Les choses en étaient là lorsque l’abbé Bignon entra en fonctions (1719), et tout d’abord il s’efforça d’obtenir pour la Bibliothèque un logis mieux approprié à ses besoins. Il lui fut facile de faire ressortir les inconvéniens du régime d’alors et l’urgence de mesures capables d’y mettre fin ; mais, le mal une fois démontré, restait à indiquer le remède. Ni l’abbé Bignon ni ceux qu’il avait intéressés à sa cause n’étaient sans incertitude sur ce point.
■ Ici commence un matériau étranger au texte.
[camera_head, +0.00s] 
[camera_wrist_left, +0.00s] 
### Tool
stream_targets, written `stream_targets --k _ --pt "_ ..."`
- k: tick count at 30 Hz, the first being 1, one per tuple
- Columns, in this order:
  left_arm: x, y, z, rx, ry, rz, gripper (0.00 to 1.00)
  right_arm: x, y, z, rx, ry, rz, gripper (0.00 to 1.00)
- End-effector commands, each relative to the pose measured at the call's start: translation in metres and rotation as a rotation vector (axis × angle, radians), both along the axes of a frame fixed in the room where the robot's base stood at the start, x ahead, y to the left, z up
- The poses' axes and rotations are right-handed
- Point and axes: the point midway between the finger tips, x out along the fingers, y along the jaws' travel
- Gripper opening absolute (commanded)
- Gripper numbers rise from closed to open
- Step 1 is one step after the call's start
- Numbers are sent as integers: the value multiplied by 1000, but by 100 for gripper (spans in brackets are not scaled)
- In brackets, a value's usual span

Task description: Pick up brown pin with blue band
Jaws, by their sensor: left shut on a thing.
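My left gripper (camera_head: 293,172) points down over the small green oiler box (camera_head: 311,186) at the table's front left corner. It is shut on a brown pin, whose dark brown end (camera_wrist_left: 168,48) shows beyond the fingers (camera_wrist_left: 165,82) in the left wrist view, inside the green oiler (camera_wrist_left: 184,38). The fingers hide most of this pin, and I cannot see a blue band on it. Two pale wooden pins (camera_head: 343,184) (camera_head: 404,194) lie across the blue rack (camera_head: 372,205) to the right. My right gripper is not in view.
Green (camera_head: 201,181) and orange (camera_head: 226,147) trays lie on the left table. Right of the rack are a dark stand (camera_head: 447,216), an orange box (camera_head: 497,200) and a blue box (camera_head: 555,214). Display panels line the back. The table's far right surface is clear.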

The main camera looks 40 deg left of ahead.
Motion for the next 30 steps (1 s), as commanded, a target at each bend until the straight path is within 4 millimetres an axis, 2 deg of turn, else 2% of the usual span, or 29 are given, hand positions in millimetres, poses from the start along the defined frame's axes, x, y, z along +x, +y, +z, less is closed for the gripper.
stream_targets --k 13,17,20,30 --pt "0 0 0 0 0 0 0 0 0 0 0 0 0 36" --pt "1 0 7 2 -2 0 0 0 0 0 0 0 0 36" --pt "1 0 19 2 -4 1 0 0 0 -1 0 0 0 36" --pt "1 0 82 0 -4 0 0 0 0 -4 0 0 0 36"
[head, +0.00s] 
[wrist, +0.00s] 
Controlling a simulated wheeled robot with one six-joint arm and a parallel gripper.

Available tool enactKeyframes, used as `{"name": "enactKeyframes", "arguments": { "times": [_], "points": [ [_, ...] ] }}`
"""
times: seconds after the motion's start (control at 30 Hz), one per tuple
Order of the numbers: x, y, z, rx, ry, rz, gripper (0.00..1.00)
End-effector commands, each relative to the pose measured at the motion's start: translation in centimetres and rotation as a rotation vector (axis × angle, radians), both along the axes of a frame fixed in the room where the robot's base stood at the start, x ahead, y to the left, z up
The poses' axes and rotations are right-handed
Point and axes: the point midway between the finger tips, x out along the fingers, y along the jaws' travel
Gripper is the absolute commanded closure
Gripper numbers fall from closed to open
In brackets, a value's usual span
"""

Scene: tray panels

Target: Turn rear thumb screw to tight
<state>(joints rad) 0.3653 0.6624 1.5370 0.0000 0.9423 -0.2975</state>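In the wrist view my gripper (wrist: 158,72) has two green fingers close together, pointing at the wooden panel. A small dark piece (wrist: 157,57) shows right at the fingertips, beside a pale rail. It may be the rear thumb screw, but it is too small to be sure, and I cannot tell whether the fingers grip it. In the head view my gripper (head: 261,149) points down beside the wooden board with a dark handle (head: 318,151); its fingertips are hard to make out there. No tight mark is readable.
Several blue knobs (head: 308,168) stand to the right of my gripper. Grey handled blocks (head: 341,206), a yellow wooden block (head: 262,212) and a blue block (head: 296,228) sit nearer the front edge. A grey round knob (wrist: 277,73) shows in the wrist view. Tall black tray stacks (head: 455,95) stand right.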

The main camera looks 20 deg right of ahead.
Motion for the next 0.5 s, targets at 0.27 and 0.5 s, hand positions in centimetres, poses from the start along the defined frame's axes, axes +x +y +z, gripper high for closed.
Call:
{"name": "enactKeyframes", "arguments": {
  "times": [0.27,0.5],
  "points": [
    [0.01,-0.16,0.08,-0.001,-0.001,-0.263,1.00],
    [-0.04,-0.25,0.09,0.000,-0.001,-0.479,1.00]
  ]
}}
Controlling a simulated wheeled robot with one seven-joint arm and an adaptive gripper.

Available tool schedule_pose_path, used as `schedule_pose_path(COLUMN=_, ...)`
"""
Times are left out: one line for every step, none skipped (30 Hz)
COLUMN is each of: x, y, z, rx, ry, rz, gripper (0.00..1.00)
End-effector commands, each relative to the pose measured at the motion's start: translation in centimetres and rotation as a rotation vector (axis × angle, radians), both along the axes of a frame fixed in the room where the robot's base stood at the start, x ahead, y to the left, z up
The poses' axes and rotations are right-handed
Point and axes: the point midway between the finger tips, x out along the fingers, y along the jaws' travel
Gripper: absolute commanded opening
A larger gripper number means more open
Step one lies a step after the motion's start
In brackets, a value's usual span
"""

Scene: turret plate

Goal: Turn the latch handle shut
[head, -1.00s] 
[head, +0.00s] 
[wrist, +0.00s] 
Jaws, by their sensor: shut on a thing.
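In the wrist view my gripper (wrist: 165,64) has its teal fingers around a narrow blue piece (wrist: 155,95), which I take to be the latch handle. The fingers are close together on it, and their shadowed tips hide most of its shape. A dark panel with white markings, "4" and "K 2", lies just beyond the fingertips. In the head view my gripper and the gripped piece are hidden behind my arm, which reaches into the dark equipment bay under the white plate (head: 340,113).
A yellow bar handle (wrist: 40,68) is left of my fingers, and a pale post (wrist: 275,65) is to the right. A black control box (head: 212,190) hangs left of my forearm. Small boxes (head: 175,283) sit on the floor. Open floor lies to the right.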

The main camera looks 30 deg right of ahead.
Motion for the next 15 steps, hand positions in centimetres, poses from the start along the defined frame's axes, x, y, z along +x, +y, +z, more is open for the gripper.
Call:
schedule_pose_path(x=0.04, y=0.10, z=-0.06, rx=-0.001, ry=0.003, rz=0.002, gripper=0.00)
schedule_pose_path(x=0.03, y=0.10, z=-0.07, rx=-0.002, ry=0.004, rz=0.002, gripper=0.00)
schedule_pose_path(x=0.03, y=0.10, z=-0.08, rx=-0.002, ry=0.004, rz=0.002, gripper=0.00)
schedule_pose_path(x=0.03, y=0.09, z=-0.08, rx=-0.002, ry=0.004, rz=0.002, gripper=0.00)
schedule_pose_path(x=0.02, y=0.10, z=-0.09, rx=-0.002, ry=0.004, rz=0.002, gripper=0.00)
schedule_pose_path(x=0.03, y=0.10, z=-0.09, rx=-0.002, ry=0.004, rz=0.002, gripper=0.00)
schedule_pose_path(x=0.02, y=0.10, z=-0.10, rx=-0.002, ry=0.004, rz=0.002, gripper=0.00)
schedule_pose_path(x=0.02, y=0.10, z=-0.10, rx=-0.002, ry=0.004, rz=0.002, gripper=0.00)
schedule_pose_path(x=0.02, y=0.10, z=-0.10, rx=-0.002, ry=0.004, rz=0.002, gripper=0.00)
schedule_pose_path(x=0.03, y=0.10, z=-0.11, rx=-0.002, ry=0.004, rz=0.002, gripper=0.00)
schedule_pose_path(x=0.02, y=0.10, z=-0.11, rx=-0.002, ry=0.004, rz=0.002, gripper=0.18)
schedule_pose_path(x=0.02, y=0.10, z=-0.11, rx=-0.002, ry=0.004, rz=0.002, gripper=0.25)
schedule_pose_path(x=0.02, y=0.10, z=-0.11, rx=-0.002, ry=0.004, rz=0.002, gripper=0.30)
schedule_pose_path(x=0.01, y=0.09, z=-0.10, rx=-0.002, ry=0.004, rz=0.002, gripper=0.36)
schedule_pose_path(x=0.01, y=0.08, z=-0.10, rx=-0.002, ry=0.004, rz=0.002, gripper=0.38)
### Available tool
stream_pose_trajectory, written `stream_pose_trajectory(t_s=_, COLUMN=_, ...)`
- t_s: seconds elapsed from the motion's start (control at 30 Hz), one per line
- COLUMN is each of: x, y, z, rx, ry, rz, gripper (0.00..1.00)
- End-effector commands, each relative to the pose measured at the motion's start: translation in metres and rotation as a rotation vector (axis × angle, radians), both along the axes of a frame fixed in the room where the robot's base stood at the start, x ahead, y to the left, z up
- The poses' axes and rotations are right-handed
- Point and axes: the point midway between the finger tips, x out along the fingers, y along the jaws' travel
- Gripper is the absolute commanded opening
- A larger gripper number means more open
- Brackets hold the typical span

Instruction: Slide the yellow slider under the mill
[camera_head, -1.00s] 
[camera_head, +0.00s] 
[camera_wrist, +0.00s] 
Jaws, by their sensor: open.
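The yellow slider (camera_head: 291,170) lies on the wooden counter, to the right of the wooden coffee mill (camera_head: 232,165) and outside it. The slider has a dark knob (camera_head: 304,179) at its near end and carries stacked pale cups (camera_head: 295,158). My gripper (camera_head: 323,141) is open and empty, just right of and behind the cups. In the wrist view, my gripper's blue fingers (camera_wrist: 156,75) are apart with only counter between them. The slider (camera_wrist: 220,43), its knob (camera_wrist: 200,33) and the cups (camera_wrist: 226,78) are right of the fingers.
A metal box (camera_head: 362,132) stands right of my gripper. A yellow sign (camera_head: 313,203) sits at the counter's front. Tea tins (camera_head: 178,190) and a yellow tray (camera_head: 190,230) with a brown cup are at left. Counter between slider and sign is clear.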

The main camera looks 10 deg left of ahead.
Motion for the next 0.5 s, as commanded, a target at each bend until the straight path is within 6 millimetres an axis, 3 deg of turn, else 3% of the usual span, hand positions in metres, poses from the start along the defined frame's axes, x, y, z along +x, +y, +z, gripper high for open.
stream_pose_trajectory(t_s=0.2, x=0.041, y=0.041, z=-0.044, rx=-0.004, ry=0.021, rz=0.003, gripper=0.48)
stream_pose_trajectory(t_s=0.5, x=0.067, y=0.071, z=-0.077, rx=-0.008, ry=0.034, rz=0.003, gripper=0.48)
Fallait-il revenir au projet, conçu par le ministre Louvois et abandonné depuis 1699, d’utiliser pour les collections du roi quelques-uns des hôtels construits autour de la place Vendôme ? Était-ce au Louvre qu’on devait demander asile ? On s’arrêta un moment à ce dernier parti, et déjà les préparatifs se faisaient en vue d’une installation prochaine lorsque l’arrivée de l’infante, fiancée à Louis XV, vint mettre de ce côté toutes les espérances et tous les projets à néant.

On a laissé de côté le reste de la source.